Si bien el intento de construcción socialista en Europa del Este y Cuba, hasta la caída del muro de Berlín, constituyó la cimentación de una esperanza, un camino de mejoramiento y renovación espiritual para millones de seres humanos desventajados, ultrajados, explotados y relegados socialmente; pésimos hegelianos, peores marxistas, fueron los ideólogos de estos proyectos al pretender que toda transformación debe orbitar alrededor de una ideopolítica pre-concebida «arriba», llegada tal vez desde más allá de los predios de las estrellas vistas por Galileo, sustentada en las profundas inspiraciones -¿metafísicas?- de no se sabe quien, siempre con la nominación del Líder Invicto. Aunque muchas veces al supremo no le hubiera pasado el dislate o el acierto ni siquiera por la mente, de cualquier modo habría que adjudicárselo.

Tal como predijo el marxismo, el capitalismo cae en crisis una y otra vez, pero una y otra vez se reiventa a si mismo como en una portentosa carrera de relevo -y sangrienta, para los billones de pobres y desplazados del mundo… Mientras, la construcción socialista, -con cada fracaso, cada «motor» fundido, cada plan quinquenal estatizado, cada idea «preclara» malograda-, se vuelve una y otra vez contra sus propios beneficiarios, a veces de modo sutil: con censuras que nadie puede probar quién propició las tijeras, enemigos jurados y otros inventados, planes desestabilizadores de la oposición -falsa o real, auténtica o mercenaria-, que siempre aparecen -o se dan a la luz-, en el momento más oportuno. En otras ocasiones con maquinaciones burdas, escándalos de corrupción, nepotismo a la cara, plan piyama y patadas en el trasero.
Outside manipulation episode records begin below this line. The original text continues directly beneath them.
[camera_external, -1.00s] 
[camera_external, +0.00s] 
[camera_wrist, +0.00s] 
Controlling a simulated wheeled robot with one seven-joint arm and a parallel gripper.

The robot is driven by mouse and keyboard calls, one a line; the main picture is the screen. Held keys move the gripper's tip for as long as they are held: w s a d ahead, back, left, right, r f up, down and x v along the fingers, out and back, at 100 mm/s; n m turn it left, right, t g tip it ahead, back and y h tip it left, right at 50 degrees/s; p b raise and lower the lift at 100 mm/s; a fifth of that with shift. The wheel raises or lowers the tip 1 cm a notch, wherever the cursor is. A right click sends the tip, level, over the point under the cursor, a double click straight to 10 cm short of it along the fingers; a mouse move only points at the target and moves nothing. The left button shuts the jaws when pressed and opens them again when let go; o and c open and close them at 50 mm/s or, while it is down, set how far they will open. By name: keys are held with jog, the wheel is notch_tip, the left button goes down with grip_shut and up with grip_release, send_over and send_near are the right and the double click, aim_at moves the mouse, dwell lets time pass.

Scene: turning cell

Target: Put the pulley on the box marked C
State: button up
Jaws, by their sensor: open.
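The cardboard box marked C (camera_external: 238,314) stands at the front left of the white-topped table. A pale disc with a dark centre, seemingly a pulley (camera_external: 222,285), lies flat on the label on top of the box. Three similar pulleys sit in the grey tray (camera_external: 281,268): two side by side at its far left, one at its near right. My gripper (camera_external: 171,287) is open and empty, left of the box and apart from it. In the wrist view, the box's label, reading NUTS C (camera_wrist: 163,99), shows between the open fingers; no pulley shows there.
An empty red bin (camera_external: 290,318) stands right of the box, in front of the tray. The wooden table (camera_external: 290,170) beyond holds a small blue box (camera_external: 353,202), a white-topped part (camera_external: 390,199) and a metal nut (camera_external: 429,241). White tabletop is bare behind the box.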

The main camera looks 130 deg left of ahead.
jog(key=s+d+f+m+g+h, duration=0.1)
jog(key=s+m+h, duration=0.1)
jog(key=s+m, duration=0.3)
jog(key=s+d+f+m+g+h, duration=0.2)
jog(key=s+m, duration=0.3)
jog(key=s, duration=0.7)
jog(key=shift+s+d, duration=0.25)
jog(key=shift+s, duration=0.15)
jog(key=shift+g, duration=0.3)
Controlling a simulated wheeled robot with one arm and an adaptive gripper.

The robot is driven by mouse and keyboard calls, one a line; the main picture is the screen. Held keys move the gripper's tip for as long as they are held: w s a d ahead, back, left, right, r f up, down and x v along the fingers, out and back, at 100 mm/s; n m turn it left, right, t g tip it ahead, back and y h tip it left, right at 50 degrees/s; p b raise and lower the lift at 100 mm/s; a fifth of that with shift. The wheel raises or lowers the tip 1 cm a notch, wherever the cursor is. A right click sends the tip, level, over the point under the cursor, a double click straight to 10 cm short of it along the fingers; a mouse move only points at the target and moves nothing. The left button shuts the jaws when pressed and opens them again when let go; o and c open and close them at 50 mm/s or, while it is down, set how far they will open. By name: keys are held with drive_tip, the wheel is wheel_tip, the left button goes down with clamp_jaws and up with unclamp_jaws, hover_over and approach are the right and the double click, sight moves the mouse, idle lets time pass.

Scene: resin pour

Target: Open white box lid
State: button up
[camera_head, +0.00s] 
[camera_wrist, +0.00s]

Y para que esta metodología de sometimiento de las mentes funcione, los ideólogos han manejado su herramienta más demoledora de anhelos individuales e iniciativas: la propaganda ideo-política, la aplicación sostenida del sesgo de contenidos en la prensa y los medios audiovisuales, que les había permitido tener el control absoluto acerca de qué información llega o no al pueblo, y de los canales a través de los cuales llega esa información previamente dosificada y convertida en lo que Alfredo Guevara denominara con tino: «la papilla ideológica.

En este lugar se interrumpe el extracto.